• _Work required_: Return the full material exactly.

• _Raw data_:

============================================================

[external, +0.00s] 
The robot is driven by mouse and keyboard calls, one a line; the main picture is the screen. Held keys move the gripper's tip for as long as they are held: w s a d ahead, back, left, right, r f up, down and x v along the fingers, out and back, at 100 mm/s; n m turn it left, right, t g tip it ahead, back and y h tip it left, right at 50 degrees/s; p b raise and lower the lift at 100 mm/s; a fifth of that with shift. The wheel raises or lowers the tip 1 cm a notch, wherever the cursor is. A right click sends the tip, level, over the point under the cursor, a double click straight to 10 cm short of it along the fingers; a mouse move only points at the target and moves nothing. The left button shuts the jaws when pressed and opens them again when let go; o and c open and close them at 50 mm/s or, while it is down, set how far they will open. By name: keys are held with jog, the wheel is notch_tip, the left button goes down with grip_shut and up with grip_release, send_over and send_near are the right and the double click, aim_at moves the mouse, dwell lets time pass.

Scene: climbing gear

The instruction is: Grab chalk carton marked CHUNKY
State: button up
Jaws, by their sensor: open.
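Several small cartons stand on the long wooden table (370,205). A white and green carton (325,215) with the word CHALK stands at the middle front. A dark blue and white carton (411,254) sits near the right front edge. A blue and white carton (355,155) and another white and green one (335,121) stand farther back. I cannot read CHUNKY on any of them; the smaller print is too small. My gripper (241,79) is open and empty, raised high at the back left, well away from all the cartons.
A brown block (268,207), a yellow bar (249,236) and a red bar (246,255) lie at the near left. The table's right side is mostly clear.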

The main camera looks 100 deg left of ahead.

============================================================

• _Completed exercise_:
[external, +0.00s] 
The robot is driven by mouse and keyboard calls, one a line; the main picture is the screen. Held keys move the gripper's tip for as long as they are held: w s a d ahead, back, left, right, r f up, down and x v along the fingers, out and back, at 100 mm/s; n m turn it left, right, t g tip it ahead, back and y h tip it left, right at 50 degrees/s; p b raise and lower the lift at 100 mm/s; a fifth of that with shift. The wheel raises or lowers the tip 1 cm a notch, wherever the cursor is. A right click sends the tip, level, over the point under the cursor, a double click straight to 10 cm short of it along the fingers; a mouse move only points at the target and moves nothing. The left button shuts the jaws when pressed and opens them again when let go; o and c open and close them at 50 mm/s or, while it is down, set how far they will open. By name: keys are held with jog, the wheel is notch_tip, the left button goes down with grip_shut and up with grip_release, send_over and send_near are the right and the double click, aim_at moves the mouse, dwell lets time pass.

Scene: climbing gear

The instruction is: Grab chalk carton marked CHUNKY
State: button up
Jaws, by their sensor: open.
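Several small cartons stand on the long wooden table (370,205). A white and green carton (325,215) with the word CHALK stands at the middle front. A dark blue and white carton (411,254) sits near the right front edge. A blue and white carton (355,155) and another white and green one (335,121) stand farther back. I cannot read CHUNKY on any of them; the smaller print is too small. My gripper (241,79) is open and empty, raised high at the back left, well away from all the cartons.
A brown block (268,207), a yellow bar (249,236) and a red bar (246,255) lie at the near left. The table's right side is mostly clear.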

The main camera looks 100 deg left of ahead.

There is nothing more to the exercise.